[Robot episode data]
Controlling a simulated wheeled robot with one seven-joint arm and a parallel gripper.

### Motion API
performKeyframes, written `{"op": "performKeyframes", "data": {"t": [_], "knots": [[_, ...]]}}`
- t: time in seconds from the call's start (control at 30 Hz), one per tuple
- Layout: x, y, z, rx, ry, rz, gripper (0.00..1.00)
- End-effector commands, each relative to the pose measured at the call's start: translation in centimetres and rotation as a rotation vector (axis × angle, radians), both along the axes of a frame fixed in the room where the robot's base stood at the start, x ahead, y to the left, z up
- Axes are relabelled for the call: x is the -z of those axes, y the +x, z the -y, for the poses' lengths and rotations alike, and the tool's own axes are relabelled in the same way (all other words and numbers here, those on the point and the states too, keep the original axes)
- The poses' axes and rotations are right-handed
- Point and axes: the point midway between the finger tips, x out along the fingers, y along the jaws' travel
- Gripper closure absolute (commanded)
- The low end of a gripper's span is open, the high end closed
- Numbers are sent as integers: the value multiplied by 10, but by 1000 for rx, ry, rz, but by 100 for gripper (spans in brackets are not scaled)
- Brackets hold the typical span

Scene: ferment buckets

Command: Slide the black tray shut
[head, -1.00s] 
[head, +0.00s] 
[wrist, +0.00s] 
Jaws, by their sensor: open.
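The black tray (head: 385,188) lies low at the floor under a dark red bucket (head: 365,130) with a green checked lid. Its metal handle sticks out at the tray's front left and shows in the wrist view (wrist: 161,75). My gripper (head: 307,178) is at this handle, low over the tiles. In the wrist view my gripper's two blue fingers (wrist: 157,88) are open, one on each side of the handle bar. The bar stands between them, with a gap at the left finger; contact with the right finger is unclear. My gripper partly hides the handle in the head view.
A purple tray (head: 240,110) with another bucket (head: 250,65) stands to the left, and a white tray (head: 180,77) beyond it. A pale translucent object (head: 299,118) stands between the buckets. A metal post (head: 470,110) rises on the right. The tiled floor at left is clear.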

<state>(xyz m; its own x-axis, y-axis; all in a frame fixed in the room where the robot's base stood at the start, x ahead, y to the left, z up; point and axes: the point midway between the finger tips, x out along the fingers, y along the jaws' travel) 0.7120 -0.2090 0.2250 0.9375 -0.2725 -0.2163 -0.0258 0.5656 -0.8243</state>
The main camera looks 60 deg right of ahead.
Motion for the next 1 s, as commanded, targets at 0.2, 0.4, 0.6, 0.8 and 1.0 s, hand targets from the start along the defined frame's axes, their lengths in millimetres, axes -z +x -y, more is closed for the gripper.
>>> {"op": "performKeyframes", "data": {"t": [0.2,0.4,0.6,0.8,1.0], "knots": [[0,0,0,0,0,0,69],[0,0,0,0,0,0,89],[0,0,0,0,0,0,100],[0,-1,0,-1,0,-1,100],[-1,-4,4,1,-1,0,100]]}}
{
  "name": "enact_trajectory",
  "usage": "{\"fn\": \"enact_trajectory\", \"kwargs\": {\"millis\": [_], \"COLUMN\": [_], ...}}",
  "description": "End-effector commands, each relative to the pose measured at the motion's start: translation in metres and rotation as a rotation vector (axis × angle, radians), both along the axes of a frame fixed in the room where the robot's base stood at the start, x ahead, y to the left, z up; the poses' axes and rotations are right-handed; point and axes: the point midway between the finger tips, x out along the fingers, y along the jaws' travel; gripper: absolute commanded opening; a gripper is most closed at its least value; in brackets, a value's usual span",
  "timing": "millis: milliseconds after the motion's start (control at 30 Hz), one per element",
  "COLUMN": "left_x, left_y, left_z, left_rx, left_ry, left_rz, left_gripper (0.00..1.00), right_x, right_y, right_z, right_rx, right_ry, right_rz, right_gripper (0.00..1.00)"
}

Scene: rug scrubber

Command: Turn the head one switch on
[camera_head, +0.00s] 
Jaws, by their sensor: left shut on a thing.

WHAT THE TASK ASKS
Please retype, exactly as written, every line from the line containing "milliseconds after the" through the last line of the records above, including both of those lines, and nothing else.

WRITTEN ANSWER
  "timing": "millis: milliseconds after the motion's start (control at 30 Hz), one per element",
  "COLUMN": "left_x, left_y, left_z, left_rx, left_ry, left_rz, left_gripper (0.00..1.00), right_x, right_y, right_z, right_rx, right_ry, right_rz, right_gripper (0.00..1.00)"
}

Scene: rug scrubber

Command: Turn the head one switch on
[camera_head, +0.00s] 
Jaws, by their sensor: left shut on a thing.

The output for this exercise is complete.